Shout Out to Fellow Artists

My new hero is Austin Kleon.

I signed up for his newsletter, and got his book SHOW YOUR WORK from the library.

There’s a lot to like– enough to want to hear from him once a week:


-appreciates the creative side of analog, yet is very digital

-draws as he writes

-believes in sharing what you are doing

-sharing what you like about what others are doing


So here’s my shout out to Austin! Thanks!


Every morning I get my cup of coffee and go to my Thinking Chair (like Winnie the Pooh’s log). I have a small lined notebook where I jot down what day it is, and sketch a little banner sized drawing of the sky,

a short to-do list (sometimes a long one) and then have a space to doodle, dream, scribble crazy ideas and then begin my day.


I’ve never been a consistent diary keeper, this practice began as a way to contain the crazy ideas, keep them corralled in a safe place, away from my projects where they get in the way with their silliness and bright shiny newness, pulling at me to procrastinate and be lured away to something fun and absurd. Austin is a believer of these little blurbs and jots. They have a purpose and will grow into bigger things. So now I am happy that I am saving them for some later date when they might come in handy. His are all immediate and posted. Mine are like little seeds in the ground safe in the dark where they are germinating. This practice has now grown into a daily haiku as part of my observation of the sky. At first I wrote whichever 17 syllables popped into my head, now I sit and watch first. I practice observing my surroundings, seeing what I can see and saying something about it in just 17 syllables, 5-7-5. I think I am improving in my ability to observe and accomplish this small task. Every day. Perhaps these small efforts will bloom into something one day?

Along with my thoughts and haikus I added a single frame daily comic. Now I must read the book, How to Read Nancy: The Elements of Comics in Three Easy Panels Paperback – essays by Paul Karasik and Mark Newgarden. According to the cartoonist, Ernis Bushmiller, “Everything that you need to know about reading, making, and understanding comics can be found in a single Nancy strip.”

Daily practice leads to doing work no matter how small, to what it is that I like to do, what I am drawn to and this informs where I want to go.


I’ve heard that Art Speigelman’s studio is kenetic, like an alternative school class room set up with individual work stations where you can freely move around, creating. As your body moves from task to task your brain shifts its muscle memory. I think better with a pencil in my hand.

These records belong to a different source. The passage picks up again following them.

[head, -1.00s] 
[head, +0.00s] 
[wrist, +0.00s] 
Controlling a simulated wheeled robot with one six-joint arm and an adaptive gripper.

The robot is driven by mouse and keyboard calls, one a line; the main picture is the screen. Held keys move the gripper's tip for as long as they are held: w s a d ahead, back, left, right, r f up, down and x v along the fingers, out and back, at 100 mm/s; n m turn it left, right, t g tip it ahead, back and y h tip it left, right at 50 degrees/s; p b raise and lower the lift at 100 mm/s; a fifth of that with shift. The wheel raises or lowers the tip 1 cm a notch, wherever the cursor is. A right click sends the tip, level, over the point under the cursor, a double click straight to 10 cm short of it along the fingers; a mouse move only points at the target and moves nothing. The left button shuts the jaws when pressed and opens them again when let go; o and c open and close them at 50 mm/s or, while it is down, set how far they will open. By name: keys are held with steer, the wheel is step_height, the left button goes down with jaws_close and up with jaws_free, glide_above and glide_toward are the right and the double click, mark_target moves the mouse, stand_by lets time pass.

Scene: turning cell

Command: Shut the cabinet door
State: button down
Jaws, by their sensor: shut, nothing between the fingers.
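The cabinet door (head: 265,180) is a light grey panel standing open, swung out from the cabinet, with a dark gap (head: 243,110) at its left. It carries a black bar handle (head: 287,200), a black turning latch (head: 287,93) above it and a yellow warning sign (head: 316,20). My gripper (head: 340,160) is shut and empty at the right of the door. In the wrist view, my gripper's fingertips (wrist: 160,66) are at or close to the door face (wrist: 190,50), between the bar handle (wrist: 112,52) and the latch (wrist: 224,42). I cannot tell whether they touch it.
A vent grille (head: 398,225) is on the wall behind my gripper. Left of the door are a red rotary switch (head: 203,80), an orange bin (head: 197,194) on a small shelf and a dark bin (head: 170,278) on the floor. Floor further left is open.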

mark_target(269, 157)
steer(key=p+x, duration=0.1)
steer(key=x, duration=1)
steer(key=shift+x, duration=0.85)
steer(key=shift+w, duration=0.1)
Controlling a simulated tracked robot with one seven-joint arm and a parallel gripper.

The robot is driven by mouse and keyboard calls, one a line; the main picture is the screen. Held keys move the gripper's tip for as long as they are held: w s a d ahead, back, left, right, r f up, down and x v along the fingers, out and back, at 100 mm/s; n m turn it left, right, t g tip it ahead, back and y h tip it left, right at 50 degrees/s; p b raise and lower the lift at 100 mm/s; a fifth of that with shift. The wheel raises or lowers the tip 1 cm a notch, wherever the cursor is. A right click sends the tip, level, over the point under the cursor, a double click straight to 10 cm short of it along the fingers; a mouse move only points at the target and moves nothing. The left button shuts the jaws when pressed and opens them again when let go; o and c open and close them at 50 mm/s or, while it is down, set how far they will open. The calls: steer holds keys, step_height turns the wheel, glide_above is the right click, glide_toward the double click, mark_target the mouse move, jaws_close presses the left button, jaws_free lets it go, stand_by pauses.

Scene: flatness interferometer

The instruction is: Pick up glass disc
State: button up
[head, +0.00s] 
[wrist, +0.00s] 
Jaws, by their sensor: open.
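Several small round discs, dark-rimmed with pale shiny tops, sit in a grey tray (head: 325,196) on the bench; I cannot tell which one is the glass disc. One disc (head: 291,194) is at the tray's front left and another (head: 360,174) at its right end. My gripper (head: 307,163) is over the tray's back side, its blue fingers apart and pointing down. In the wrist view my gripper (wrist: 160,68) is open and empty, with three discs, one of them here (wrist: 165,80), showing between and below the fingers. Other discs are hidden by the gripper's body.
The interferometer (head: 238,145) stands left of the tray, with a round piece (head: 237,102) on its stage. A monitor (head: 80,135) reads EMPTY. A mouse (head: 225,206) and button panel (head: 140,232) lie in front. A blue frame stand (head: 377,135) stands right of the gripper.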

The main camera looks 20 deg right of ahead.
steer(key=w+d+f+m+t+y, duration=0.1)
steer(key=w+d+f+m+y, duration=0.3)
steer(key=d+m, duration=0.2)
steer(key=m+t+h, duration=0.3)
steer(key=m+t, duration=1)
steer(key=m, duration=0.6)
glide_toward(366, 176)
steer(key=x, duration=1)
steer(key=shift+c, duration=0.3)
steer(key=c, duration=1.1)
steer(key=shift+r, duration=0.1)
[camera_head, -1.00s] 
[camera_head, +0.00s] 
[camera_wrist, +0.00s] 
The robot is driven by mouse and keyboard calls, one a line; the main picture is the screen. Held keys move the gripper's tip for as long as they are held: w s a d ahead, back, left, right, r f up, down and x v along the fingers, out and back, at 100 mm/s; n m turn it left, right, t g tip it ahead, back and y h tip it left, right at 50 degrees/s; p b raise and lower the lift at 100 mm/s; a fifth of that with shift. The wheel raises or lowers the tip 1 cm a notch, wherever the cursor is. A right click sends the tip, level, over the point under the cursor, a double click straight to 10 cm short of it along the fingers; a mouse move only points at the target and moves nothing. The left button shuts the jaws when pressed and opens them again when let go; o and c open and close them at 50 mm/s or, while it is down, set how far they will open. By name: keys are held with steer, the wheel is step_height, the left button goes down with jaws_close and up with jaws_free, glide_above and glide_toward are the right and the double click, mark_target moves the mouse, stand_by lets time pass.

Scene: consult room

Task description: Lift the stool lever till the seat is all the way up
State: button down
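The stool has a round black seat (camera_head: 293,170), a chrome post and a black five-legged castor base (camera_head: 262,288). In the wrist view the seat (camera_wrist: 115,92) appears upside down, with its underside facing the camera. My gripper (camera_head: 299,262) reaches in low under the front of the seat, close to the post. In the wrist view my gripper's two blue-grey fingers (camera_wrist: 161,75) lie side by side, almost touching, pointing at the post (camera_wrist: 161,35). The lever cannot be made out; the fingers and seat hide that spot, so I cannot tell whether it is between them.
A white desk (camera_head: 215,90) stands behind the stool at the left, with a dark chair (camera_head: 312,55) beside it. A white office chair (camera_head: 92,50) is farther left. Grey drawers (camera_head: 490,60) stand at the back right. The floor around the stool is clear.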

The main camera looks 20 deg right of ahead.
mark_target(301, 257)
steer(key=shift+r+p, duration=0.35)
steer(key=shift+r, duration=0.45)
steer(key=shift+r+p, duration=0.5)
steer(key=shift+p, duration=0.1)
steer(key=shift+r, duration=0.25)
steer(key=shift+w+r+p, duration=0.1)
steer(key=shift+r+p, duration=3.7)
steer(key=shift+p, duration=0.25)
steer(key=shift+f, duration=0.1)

I use the hands-on tools to create the work, then manipulate and finalize on computer.


My three stations:

-comfortable chair for contemplating, doodling, writing

-drawing and painting with real tools (standing or sitting)

-computer with scanner, printer and…a digital pen (standing or sitting)

Now I’ll start paying attention to see where I spend most of my time.


Favorite hands on tools:

-number two pencils with a good eraser.

-Flair markers by Paper mate

-For waterproof ink I love the Faber –Castell ECCO pens.

-Parker fountain pen, inexpensive, never clogs!

Artists and writers have favorite pens…what are yours?